_SUPPLIED INFORMATION:_

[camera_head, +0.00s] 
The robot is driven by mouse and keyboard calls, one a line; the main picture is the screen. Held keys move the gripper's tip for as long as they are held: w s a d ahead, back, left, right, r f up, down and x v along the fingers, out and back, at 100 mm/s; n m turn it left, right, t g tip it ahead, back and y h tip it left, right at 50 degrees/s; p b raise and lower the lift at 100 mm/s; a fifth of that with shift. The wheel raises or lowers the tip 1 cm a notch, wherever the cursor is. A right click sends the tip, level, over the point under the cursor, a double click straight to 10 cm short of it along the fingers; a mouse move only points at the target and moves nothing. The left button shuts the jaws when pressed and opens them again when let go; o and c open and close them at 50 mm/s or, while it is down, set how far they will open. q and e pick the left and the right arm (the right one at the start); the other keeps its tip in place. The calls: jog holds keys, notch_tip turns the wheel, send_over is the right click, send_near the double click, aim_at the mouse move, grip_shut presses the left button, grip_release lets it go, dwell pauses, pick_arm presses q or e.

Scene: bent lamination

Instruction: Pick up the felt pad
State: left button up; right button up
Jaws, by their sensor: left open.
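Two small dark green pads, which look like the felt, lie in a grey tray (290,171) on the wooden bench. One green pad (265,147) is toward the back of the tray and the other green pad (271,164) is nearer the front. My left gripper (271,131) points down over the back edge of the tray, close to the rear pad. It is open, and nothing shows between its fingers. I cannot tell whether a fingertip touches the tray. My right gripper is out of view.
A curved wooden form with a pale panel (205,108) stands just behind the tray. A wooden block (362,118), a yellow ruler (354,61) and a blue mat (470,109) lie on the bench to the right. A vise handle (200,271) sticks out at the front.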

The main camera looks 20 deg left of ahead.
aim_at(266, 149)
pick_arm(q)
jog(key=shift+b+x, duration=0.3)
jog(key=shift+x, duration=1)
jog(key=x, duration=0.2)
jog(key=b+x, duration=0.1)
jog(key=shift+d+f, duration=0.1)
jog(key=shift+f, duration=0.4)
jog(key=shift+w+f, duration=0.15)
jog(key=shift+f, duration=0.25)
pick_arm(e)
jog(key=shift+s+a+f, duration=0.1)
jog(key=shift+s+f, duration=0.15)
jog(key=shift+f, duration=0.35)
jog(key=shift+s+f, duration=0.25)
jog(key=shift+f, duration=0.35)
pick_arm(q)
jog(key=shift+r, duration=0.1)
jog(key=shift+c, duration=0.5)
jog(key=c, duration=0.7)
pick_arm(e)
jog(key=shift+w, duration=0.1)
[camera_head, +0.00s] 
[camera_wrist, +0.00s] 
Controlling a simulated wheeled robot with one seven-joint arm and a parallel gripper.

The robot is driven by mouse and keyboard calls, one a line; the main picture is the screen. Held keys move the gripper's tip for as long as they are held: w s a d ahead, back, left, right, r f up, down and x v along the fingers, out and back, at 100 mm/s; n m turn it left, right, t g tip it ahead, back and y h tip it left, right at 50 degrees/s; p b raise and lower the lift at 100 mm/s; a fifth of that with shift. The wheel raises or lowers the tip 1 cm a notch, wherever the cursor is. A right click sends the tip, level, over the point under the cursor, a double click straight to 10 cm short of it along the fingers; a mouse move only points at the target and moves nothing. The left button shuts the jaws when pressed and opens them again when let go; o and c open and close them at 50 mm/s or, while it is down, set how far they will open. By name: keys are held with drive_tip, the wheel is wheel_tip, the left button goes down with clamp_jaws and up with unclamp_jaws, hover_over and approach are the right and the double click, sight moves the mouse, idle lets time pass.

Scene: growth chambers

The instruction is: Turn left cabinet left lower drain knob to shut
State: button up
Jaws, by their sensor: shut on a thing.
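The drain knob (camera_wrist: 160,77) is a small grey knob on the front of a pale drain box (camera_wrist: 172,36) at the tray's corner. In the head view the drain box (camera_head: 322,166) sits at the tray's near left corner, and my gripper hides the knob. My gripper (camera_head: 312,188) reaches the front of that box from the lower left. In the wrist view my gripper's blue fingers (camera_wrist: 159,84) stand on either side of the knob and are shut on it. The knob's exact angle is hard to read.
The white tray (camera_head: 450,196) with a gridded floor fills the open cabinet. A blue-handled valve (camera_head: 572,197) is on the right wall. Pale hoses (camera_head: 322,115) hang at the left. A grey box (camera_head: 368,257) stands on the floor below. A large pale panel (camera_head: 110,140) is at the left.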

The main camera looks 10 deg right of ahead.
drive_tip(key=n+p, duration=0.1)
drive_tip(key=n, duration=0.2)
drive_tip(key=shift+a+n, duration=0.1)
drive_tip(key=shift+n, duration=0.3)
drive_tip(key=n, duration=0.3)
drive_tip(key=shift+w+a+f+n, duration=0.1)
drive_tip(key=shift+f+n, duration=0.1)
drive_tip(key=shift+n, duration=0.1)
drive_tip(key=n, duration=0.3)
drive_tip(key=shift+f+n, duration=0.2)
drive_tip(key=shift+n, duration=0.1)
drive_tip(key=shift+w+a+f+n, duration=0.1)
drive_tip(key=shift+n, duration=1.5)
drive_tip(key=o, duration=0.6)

_WHAT IS BEING ASKED:_ From the data, list each line in which the string "Scene" appears.

_FULL ANSWER:_
Scene: bent lamination
Scene: growth chambers

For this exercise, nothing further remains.